De-identify datasets

Minimum you need to do
De-identify datasets where possible and take steps to avoid re-identification
De-identifying data
De-identifying data is when you take steps to ensure that an individual cannot be identified through the personal or health information you have collected.
When you de-identify data you reduce the risk of a privacy breach. Legal requirements under privacy legislation do not apply to de-identified data.
It may not be suitable to de-identify all datasets. There may be a higher risk of re-identification when you combine them with other datasets. Consider this when handling unit record level data.
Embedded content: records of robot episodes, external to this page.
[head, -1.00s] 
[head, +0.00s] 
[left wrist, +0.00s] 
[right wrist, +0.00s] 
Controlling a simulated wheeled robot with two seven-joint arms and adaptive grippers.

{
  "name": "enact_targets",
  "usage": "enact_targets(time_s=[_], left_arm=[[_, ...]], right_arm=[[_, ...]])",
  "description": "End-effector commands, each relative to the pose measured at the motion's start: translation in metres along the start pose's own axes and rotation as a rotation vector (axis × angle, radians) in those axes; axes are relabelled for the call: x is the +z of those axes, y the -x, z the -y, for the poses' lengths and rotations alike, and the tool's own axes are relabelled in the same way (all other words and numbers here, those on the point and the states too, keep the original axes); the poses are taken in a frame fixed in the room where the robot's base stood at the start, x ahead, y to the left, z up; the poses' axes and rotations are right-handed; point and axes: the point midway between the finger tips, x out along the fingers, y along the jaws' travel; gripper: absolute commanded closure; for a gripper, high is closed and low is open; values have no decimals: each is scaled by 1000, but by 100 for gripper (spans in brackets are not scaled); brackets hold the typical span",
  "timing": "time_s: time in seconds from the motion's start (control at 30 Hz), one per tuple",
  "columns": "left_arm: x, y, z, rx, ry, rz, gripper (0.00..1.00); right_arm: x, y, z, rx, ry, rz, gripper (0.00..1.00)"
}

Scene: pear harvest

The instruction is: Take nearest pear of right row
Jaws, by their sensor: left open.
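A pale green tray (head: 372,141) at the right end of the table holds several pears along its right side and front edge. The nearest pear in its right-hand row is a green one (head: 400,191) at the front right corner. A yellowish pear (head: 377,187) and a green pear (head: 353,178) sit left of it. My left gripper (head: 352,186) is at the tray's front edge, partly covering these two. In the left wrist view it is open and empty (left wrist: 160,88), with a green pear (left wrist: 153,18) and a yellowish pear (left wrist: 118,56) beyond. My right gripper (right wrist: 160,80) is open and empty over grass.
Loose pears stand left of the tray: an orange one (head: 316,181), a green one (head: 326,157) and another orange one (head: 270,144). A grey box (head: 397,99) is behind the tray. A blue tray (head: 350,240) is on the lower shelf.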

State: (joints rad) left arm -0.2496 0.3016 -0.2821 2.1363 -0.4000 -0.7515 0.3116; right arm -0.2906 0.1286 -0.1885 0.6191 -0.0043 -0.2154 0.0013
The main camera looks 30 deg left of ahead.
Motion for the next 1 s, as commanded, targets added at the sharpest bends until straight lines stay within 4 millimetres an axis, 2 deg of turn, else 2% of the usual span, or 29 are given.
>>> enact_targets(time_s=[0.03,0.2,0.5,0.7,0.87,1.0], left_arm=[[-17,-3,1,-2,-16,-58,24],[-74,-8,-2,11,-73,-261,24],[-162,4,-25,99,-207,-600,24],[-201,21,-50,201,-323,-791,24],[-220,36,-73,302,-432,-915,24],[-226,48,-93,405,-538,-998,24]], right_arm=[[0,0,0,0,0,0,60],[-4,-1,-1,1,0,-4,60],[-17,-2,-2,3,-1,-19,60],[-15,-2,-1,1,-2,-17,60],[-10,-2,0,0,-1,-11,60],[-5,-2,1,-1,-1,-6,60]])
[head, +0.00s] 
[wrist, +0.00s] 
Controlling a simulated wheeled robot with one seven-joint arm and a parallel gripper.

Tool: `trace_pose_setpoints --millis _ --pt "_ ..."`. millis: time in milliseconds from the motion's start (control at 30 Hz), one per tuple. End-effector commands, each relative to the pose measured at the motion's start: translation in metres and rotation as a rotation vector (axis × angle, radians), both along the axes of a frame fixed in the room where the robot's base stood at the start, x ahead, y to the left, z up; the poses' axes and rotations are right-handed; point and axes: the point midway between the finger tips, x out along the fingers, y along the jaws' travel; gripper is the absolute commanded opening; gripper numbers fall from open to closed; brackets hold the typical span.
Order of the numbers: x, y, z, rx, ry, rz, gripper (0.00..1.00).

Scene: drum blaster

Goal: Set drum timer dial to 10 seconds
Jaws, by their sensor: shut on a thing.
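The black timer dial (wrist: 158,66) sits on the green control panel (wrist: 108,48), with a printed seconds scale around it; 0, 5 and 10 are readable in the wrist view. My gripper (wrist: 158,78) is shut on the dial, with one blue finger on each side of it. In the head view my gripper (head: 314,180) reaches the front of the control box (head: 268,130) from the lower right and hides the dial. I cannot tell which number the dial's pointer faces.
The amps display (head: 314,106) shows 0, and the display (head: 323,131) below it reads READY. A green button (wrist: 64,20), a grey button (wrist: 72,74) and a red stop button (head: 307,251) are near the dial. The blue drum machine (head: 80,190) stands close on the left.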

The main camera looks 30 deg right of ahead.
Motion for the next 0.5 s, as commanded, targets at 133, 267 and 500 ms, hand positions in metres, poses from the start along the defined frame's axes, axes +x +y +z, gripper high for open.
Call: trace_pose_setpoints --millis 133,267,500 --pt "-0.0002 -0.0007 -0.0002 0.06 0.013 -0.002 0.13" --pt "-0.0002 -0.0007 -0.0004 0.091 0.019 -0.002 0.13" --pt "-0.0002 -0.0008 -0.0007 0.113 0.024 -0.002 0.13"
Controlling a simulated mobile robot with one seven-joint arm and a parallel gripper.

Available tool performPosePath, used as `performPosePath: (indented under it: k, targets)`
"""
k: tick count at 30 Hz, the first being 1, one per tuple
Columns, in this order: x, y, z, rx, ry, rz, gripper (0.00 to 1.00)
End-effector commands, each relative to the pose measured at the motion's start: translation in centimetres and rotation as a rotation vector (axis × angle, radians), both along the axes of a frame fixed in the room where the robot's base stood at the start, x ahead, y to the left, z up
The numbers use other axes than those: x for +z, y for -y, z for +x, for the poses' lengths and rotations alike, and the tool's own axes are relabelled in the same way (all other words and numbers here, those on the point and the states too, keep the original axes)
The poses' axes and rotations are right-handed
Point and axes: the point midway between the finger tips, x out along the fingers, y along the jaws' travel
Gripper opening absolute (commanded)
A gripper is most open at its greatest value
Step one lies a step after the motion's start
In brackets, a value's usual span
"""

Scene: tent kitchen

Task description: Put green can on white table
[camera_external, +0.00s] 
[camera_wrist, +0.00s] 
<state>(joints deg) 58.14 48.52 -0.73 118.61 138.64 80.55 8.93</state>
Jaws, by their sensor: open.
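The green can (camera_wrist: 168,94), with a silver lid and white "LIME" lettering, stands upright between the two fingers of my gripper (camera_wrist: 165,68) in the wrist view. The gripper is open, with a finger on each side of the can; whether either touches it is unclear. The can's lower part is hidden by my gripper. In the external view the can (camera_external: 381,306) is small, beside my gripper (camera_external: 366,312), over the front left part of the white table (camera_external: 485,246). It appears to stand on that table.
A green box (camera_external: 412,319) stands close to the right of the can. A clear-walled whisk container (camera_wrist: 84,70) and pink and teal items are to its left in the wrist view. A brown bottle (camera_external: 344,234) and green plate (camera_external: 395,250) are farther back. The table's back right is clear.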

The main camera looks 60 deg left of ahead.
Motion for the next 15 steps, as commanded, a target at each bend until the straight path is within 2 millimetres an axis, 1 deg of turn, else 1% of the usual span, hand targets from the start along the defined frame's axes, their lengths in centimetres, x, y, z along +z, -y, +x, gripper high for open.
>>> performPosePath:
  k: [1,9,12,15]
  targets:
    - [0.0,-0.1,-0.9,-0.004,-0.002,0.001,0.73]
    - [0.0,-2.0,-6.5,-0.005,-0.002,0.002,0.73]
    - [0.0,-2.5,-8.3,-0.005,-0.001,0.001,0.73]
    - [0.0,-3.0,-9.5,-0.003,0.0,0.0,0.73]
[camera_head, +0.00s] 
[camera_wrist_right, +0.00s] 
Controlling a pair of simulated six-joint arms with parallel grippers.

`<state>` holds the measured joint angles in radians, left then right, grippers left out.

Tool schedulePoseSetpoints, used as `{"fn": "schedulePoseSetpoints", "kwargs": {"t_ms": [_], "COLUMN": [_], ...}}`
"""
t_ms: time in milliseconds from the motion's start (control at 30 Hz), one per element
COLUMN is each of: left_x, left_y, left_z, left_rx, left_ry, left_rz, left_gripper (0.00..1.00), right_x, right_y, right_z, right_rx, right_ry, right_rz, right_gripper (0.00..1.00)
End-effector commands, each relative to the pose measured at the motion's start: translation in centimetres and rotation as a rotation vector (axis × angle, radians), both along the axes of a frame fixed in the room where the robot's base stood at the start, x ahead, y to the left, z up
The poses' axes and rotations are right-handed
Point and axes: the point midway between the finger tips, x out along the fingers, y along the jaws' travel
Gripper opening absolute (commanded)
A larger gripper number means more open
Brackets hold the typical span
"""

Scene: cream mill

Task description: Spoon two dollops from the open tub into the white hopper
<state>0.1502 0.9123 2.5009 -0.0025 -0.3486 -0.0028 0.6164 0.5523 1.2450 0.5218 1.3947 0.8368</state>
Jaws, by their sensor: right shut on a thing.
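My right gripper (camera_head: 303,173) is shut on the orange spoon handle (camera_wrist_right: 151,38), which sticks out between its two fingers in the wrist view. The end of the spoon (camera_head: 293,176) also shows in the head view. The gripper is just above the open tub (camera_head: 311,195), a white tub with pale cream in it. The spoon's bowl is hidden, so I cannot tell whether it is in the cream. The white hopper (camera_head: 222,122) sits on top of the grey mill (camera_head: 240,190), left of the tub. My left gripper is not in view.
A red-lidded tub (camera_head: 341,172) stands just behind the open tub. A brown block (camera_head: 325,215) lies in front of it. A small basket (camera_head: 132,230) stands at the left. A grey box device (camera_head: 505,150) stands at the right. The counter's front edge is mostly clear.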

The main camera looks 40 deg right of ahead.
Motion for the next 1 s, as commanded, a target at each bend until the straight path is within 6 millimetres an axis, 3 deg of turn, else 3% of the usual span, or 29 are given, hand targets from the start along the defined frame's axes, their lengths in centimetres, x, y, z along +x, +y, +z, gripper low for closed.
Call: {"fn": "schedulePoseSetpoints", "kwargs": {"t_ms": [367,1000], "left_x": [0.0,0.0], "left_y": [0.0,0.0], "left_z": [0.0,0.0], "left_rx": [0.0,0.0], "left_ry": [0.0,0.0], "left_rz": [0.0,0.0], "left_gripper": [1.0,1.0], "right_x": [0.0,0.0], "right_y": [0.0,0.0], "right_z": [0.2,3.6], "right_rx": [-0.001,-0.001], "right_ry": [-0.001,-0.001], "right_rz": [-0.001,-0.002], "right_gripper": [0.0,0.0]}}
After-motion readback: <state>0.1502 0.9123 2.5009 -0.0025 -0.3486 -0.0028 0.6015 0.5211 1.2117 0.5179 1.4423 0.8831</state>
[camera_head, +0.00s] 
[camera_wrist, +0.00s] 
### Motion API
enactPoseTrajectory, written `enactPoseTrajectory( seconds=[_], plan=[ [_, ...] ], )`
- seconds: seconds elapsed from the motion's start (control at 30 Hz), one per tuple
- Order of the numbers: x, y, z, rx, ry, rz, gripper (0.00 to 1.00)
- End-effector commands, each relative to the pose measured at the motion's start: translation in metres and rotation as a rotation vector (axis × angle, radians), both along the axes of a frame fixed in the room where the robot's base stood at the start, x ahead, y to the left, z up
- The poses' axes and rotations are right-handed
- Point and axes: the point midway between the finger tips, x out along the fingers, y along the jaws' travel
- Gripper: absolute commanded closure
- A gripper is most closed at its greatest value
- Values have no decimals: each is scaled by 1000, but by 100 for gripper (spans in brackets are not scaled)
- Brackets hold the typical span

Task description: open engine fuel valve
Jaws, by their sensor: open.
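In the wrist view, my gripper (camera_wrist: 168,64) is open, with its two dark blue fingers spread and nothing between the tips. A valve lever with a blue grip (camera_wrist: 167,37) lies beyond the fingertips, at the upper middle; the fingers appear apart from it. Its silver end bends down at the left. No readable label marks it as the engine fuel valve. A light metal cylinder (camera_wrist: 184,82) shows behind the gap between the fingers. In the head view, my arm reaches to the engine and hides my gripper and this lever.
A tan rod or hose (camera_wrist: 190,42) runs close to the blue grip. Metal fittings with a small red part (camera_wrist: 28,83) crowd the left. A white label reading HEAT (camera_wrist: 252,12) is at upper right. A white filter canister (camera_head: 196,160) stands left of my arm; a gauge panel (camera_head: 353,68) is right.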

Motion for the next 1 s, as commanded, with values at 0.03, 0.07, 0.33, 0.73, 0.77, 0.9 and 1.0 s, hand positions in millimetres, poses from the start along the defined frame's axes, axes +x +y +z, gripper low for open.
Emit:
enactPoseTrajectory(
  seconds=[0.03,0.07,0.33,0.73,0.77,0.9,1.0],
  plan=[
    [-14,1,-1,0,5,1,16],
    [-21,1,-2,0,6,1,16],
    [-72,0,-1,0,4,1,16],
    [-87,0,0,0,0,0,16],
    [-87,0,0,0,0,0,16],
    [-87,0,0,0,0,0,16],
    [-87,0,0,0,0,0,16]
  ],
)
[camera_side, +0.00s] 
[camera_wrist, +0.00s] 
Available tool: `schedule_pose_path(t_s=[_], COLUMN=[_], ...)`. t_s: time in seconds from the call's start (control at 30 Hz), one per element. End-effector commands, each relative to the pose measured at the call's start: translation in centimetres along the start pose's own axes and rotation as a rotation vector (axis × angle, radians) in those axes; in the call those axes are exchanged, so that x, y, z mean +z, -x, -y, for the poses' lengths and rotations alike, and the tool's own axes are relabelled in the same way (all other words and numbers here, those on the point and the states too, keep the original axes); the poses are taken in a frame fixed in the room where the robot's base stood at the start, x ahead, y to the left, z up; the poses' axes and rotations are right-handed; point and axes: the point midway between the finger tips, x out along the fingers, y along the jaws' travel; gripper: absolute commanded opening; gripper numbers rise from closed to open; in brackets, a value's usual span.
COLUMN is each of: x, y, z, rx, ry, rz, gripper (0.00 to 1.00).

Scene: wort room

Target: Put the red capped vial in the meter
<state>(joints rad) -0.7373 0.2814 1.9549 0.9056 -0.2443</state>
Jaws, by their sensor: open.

If you’re not sure that data can be, or has been, properly de-identified, you should treat it as you would personal information. Also, the data may not be suitable for open release.
Avoid re-identifying data
You can avoid data being re-identified by:
- presenting and sharing aggregated rather than specific results or raw data
- checking if elements of what you’ve recorded would potentially allow someone’s identity to be inferred or derived.
Remember that when you reuse or recycle datasets over multiple projects there’s a risk of being able to identify someone by linking the datasets together.
Resources
- De-identification Decision Making Framework - Office of the Australian Information Commissioner and Data 61
- Reasonably ascertainable identity - Information and Privacy Commission NSW.
How to show you’ve met the de-identification requirement
You will have:
de-identified data as appropriate in your context. For example, removed names of individuals or used pixilation in video.
aggregated data before sharing it (rather than sharing specific results or raw data)
stored de-identified data separate from other personal information or health information and applied appropriate levels of restriction to that storage.